━━━ RECORDS FOR PROCESSING ━━━

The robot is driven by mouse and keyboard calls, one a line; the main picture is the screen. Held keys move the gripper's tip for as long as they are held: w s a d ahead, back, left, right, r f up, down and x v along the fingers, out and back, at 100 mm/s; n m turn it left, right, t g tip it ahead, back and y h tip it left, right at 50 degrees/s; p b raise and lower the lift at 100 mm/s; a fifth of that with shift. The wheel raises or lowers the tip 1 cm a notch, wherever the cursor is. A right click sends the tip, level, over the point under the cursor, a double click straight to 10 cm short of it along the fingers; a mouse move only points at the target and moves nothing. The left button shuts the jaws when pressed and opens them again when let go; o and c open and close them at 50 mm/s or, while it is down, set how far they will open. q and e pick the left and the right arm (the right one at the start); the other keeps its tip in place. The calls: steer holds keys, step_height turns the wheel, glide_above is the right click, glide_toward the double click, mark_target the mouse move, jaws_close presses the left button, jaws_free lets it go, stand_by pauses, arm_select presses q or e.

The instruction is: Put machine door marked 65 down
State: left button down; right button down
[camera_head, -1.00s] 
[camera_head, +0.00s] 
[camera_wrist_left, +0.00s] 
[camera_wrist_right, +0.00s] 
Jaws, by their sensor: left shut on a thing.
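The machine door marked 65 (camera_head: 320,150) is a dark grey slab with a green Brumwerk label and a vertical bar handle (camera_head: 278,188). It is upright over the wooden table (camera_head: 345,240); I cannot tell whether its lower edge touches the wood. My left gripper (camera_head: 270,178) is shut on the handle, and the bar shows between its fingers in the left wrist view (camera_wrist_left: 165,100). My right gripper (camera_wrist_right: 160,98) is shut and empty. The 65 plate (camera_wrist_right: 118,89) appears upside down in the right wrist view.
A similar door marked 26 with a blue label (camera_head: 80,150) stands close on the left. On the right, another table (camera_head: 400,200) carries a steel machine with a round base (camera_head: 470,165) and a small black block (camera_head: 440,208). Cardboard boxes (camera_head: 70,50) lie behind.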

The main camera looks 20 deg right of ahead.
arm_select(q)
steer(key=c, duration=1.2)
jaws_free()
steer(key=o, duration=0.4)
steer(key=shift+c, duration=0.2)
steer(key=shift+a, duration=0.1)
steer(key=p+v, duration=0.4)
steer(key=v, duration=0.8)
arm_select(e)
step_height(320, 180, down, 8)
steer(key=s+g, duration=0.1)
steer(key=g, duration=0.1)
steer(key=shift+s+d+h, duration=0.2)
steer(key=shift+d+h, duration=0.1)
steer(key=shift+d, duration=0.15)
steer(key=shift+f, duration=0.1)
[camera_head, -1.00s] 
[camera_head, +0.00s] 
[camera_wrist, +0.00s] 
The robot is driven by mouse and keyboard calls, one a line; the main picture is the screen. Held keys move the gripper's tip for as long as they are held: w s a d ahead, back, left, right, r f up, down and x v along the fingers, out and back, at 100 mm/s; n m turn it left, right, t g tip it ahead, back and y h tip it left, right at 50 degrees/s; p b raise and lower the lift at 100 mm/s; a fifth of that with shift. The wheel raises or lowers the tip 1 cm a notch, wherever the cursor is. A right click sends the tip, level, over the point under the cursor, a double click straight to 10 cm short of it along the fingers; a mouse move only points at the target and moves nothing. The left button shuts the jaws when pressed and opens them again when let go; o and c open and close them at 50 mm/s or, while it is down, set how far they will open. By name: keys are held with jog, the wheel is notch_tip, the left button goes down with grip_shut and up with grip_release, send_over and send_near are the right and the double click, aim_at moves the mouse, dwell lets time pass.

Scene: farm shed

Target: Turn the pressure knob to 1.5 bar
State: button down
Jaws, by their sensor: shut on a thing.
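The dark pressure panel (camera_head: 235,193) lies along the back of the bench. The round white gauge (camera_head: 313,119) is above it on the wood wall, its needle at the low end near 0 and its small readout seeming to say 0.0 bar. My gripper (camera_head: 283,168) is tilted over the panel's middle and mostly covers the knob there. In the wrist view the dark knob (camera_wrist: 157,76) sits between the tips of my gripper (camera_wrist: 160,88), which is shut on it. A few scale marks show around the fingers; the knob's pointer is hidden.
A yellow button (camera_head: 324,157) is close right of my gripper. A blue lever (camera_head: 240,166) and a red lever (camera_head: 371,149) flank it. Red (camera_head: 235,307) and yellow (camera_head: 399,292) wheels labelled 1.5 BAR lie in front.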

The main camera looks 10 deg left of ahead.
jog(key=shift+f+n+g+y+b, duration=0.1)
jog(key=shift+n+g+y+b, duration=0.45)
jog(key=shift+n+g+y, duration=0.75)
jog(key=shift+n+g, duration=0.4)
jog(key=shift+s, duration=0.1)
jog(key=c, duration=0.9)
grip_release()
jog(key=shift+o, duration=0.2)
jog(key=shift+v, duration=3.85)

━━━

From the data above, copy each line that holds "State".

State: left button down; right button down
State: button down

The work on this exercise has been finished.